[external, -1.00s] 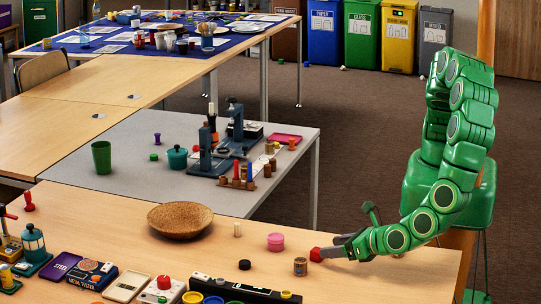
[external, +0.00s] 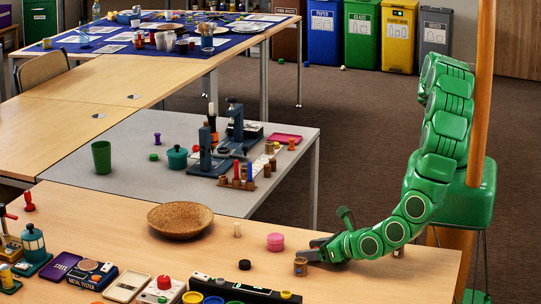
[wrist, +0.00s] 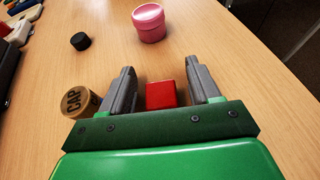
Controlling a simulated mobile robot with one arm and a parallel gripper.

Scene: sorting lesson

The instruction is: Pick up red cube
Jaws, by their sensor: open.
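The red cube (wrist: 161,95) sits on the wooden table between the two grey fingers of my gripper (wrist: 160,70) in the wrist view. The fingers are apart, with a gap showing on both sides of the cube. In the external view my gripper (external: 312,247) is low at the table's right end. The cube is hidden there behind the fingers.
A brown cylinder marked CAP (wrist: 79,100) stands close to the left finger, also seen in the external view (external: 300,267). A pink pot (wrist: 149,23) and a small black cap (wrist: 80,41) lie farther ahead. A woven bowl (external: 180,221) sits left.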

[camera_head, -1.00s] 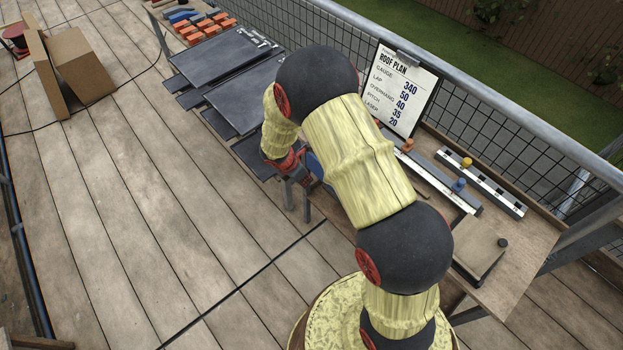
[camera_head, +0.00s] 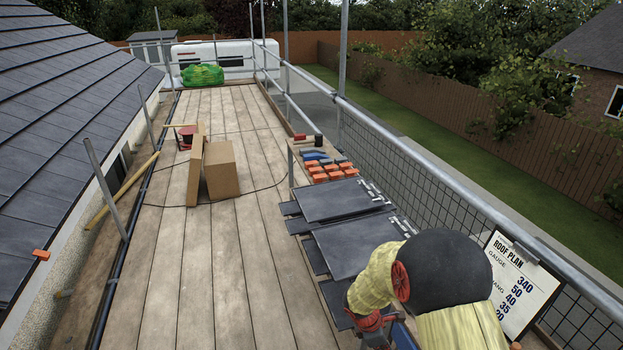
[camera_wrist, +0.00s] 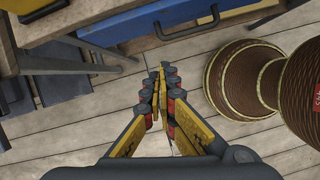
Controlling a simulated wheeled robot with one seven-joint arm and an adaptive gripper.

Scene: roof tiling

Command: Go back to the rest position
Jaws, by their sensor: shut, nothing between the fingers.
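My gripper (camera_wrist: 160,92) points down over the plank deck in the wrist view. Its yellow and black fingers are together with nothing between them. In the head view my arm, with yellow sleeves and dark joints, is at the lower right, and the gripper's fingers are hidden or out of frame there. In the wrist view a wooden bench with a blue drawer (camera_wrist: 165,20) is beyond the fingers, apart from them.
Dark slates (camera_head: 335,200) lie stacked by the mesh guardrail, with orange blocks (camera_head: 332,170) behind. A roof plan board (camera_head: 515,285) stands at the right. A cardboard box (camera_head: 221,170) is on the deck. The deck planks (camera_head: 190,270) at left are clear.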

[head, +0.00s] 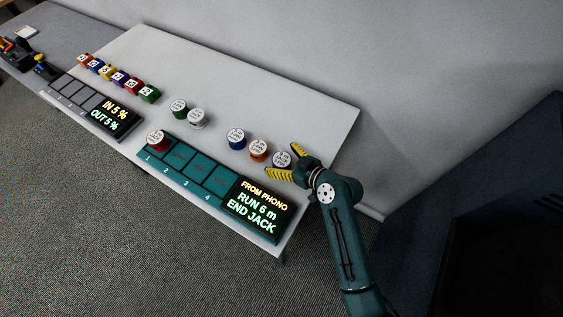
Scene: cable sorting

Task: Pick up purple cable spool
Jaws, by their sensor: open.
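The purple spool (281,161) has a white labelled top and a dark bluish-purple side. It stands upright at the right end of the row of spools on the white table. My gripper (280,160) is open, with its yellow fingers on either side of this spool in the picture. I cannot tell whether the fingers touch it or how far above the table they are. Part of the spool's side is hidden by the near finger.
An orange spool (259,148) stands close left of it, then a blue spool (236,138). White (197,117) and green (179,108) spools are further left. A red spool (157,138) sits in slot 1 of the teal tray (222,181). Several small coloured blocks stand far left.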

...

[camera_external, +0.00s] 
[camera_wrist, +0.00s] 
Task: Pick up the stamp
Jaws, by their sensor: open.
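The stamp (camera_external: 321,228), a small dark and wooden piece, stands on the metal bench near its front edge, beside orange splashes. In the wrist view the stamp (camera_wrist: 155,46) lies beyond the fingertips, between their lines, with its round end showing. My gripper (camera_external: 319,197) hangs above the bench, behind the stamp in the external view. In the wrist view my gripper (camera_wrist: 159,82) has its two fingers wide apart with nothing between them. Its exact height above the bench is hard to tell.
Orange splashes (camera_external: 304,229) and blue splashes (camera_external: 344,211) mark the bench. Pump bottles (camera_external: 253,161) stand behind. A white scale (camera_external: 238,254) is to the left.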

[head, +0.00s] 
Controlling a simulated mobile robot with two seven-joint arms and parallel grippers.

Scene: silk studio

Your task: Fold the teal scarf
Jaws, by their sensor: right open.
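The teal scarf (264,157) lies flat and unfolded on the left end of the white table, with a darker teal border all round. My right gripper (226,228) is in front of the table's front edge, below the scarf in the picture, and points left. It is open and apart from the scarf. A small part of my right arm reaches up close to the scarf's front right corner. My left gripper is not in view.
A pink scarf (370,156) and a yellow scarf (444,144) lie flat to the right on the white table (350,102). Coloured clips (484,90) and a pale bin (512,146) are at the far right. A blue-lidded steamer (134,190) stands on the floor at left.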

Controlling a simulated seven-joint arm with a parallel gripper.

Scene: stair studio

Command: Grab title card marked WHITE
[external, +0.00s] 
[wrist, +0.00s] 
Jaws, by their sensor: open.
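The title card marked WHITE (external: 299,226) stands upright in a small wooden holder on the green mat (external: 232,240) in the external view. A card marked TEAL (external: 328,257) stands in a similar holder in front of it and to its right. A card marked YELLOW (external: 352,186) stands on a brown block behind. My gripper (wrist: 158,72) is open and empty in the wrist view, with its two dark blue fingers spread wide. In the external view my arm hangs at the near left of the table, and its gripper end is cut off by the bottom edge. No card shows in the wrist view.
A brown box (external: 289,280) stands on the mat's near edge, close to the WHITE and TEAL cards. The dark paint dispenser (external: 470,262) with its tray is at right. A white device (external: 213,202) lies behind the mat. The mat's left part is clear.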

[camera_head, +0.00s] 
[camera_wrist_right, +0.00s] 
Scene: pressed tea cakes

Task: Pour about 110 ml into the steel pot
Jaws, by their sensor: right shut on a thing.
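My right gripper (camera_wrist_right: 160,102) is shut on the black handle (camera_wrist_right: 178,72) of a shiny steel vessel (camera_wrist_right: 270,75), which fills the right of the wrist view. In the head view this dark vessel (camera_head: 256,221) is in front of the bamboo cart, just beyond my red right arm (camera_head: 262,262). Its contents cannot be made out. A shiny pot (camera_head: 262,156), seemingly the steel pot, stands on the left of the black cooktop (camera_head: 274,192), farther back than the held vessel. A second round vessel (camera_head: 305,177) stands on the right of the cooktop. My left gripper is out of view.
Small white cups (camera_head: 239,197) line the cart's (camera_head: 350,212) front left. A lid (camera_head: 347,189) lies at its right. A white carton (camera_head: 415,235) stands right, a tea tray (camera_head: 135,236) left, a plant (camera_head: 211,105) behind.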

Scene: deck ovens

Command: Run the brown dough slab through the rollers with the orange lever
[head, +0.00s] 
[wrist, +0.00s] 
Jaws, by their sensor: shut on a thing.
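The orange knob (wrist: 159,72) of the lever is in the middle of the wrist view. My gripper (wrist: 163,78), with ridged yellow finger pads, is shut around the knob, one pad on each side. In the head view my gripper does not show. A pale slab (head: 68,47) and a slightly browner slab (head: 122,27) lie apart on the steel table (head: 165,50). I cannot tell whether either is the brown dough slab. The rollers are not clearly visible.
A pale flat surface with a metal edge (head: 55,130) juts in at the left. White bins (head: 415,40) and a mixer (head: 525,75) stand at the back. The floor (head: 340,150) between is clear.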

--

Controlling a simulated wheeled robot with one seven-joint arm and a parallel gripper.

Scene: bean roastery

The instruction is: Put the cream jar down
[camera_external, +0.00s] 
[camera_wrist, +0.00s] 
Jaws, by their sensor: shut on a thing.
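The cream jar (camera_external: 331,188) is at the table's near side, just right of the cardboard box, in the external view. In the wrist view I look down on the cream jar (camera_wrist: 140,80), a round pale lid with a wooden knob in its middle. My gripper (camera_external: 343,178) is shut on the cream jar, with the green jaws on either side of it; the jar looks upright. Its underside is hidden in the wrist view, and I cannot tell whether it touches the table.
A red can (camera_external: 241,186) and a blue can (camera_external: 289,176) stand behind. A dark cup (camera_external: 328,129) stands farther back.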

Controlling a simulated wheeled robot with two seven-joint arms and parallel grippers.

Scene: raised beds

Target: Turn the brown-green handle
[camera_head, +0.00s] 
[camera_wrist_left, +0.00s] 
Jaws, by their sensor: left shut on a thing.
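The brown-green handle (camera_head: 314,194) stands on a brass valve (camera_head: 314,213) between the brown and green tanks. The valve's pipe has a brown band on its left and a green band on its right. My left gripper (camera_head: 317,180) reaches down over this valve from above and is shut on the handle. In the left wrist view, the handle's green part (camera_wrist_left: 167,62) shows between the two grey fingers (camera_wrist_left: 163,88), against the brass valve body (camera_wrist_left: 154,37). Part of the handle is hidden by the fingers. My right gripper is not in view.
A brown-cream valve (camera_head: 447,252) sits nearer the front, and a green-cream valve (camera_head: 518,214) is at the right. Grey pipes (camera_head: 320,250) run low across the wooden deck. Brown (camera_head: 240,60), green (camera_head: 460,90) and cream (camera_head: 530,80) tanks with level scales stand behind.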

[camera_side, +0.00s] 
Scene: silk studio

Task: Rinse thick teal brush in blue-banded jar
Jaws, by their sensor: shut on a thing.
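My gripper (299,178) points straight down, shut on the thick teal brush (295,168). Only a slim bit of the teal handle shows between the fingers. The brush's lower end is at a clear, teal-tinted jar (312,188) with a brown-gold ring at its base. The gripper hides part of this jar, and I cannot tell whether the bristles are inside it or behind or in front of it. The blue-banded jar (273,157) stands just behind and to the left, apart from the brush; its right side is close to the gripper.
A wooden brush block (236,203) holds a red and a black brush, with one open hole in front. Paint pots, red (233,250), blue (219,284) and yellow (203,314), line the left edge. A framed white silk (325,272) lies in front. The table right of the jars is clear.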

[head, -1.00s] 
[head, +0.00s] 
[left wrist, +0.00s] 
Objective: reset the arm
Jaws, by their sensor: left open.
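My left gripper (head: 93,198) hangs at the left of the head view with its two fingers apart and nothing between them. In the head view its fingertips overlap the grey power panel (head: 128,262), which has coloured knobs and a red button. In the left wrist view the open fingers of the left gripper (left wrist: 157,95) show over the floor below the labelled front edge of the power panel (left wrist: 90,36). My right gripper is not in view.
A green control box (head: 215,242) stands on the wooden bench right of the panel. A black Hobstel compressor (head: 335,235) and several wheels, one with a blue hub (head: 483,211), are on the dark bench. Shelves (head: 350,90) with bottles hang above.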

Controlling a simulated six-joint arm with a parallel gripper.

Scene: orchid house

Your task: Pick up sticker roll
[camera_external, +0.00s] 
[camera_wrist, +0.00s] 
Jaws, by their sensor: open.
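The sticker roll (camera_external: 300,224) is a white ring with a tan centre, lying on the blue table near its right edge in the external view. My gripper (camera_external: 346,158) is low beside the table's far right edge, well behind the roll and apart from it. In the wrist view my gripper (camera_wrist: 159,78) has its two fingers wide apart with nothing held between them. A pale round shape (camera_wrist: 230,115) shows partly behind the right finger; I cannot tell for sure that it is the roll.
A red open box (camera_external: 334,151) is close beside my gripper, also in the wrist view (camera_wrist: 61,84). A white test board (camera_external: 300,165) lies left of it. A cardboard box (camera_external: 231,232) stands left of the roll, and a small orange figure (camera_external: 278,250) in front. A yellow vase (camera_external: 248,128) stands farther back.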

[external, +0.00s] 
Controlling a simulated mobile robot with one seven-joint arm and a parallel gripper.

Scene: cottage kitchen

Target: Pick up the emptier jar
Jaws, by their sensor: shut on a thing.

- **DIRECTION**: Copy out all lines that carry the word "arms".

- **FINISHED EXERCISE**:
Controlling a simulated mobile robot with two seven-joint arms and parallel grippers.
Controlling a simulated wheeled robot with two seven-joint arms and parallel grippers.

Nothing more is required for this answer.